* [Supplied material]:
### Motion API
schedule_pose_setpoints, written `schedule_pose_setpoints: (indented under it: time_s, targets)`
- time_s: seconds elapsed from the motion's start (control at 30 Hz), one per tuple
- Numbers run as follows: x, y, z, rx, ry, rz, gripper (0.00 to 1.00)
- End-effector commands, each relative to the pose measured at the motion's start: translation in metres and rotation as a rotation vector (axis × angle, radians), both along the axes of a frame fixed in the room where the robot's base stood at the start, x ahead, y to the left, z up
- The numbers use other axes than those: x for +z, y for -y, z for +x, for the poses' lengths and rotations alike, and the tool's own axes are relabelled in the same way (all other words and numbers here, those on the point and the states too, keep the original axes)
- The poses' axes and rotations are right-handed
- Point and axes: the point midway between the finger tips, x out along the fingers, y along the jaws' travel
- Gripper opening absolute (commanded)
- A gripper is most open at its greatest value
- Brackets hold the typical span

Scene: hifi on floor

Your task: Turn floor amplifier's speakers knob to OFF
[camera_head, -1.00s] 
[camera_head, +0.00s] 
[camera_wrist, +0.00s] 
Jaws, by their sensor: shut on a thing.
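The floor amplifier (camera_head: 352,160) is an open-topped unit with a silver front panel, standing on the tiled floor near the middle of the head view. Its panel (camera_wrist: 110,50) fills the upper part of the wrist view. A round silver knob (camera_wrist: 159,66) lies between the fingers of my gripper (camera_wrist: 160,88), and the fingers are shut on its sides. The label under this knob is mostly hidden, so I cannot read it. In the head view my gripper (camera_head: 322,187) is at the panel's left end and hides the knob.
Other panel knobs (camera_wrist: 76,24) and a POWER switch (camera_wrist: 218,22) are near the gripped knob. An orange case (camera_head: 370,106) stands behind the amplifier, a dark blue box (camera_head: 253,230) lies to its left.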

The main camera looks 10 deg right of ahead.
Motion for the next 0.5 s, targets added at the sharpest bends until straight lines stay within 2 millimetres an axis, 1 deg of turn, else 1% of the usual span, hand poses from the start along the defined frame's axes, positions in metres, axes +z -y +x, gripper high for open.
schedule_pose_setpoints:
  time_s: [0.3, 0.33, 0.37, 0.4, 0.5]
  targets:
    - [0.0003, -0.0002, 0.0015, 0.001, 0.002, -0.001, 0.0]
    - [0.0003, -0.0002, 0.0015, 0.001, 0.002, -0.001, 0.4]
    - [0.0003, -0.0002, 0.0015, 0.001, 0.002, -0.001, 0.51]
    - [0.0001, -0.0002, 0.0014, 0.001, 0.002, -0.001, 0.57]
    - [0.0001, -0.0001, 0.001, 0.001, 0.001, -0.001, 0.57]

* [Required task]:
All of the data needs to be printed once more, exactly.

* [Task result]:
### Motion API
schedule_pose_setpoints, written `schedule_pose_setpoints: (indented under it: time_s, targets)`
- time_s: seconds elapsed from the motion's start (control at 30 Hz), one per tuple
- Numbers run as follows: x, y, z, rx, ry, rz, gripper (0.00 to 1.00)
- End-effector commands, each relative to the pose measured at the motion's start: translation in metres and rotation as a rotation vector (axis × angle, radians), both along the axes of a frame fixed in the room where the robot's base stood at the start, x ahead, y to the left, z up
- The numbers use other axes than those: x for +z, y for -y, z for +x, for the poses' lengths and rotations alike, and the tool's own axes are relabelled in the same way (all other words and numbers here, those on the point and the states too, keep the original axes)
- The poses' axes and rotations are right-handed
- Point and axes: the point midway between the finger tips, x out along the fingers, y along the jaws' travel
- Gripper opening absolute (commanded)
- A gripper is most open at its greatest value
- Brackets hold the typical span

Scene: hifi on floor

Your task: Turn floor amplifier's speakers knob to OFF
[camera_head, -1.00s] 
[camera_head, +0.00s] 
[camera_wrist, +0.00s] 
Jaws, by their sensor: shut on a thing.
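The floor amplifier (camera_head: 352,160) is an open-topped unit with a silver front panel, standing on the tiled floor near the middle of the head view. Its panel (camera_wrist: 110,50) fills the upper part of the wrist view. A round silver knob (camera_wrist: 159,66) lies between the fingers of my gripper (camera_wrist: 160,88), and the fingers are shut on its sides. The label under this knob is mostly hidden, so I cannot read it. In the head view my gripper (camera_head: 322,187) is at the panel's left end and hides the knob.
Other panel knobs (camera_wrist: 76,24) and a POWER switch (camera_wrist: 218,22) are near the gripped knob. An orange case (camera_head: 370,106) stands behind the amplifier, a dark blue box (camera_head: 253,230) lies to its left.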

The main camera looks 10 deg right of ahead.
Motion for the next 0.5 s, targets added at the sharpest bends until straight lines stay within 2 millimetres an axis, 1 deg of turn, else 1% of the usual span, hand poses from the start along the defined frame's axes, positions in metres, axes +z -y +x, gripper high for open.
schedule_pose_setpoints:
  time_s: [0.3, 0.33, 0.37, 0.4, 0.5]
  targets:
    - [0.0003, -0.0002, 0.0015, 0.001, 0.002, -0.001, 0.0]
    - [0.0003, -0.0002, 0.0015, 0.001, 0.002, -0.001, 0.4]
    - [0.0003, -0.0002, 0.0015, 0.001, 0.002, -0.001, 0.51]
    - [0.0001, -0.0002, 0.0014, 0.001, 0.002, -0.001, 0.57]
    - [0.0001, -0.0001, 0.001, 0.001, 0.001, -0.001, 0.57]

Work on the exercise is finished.